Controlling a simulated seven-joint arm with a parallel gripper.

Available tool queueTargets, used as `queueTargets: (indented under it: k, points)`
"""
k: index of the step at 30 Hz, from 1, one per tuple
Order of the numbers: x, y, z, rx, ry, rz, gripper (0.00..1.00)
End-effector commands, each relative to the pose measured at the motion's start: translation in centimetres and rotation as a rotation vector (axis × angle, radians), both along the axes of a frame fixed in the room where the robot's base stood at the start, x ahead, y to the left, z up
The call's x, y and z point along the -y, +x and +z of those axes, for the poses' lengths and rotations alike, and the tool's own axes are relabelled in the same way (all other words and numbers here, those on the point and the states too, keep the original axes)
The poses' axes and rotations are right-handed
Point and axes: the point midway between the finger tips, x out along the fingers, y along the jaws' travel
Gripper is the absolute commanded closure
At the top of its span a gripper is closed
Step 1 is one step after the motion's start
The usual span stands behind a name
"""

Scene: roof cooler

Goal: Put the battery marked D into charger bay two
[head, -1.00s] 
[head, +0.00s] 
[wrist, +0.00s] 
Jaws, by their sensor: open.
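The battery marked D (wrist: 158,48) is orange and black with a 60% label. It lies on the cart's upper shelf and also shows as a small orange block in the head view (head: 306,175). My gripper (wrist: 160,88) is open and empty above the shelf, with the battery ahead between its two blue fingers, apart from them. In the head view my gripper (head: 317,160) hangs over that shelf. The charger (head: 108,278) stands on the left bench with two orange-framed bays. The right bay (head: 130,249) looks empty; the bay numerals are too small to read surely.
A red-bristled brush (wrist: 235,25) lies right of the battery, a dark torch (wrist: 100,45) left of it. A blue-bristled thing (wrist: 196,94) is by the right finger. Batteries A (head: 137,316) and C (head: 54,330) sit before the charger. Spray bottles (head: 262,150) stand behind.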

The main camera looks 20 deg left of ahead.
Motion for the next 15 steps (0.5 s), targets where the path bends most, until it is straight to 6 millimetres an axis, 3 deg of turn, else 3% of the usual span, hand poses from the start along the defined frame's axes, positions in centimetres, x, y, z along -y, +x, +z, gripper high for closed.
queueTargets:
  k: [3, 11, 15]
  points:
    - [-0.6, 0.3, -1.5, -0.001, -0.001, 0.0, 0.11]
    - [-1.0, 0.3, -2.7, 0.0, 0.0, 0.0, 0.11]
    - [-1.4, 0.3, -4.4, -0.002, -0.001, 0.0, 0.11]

####################

Return exactly, please, the lines of the material from the first one down to and including the line where "The main camera looks 20 deg left of ahead." appears.

**Result:**
Controlling a simulated seven-joint arm with a parallel gripper.

Available tool queueTargets, used as `queueTargets: (indented under it: k, points)`
"""
k: index of the step at 30 Hz, from 1, one per tuple
Order of the numbers: x, y, z, rx, ry, rz, gripper (0.00..1.00)
End-effector commands, each relative to the pose measured at the motion's start: translation in centimetres and rotation as a rotation vector (axis × angle, radians), both along the axes of a frame fixed in the room where the robot's base stood at the start, x ahead, y to the left, z up
The call's x, y and z point along the -y, +x and +z of those axes, for the poses' lengths and rotations alike, and the tool's own axes are relabelled in the same way (all other words and numbers here, those on the point and the states too, keep the original axes)
The poses' axes and rotations are right-handed
Point and axes: the point midway between the finger tips, x out along the fingers, y along the jaws' travel
Gripper is the absolute commanded closure
At the top of its span a gripper is closed
Step 1 is one step after the motion's start
The usual span stands behind a name
"""

Scene: roof cooler

Goal: Put the battery marked D into charger bay two
[head, -1.00s] 
[head, +0.00s] 
[wrist, +0.00s] 
Jaws, by their sensor: open.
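The battery marked D (wrist: 158,48) is orange and black with a 60% label. It lies on the cart's upper shelf and also shows as a small orange block in the head view (head: 306,175). My gripper (wrist: 160,88) is open and empty above the shelf, with the battery ahead between its two blue fingers, apart from them. In the head view my gripper (head: 317,160) hangs over that shelf. The charger (head: 108,278) stands on the left bench with two orange-framed bays. The right bay (head: 130,249) looks empty; the bay numerals are too small to read surely.
A red-bristled brush (wrist: 235,25) lies right of the battery, a dark torch (wrist: 100,45) left of it. A blue-bristled thing (wrist: 196,94) is by the right finger. Batteries A (head: 137,316) and C (head: 54,330) sit before the charger. Spray bottles (head: 262,150) stand behind.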

The main camera looks 20 deg left of ahead.

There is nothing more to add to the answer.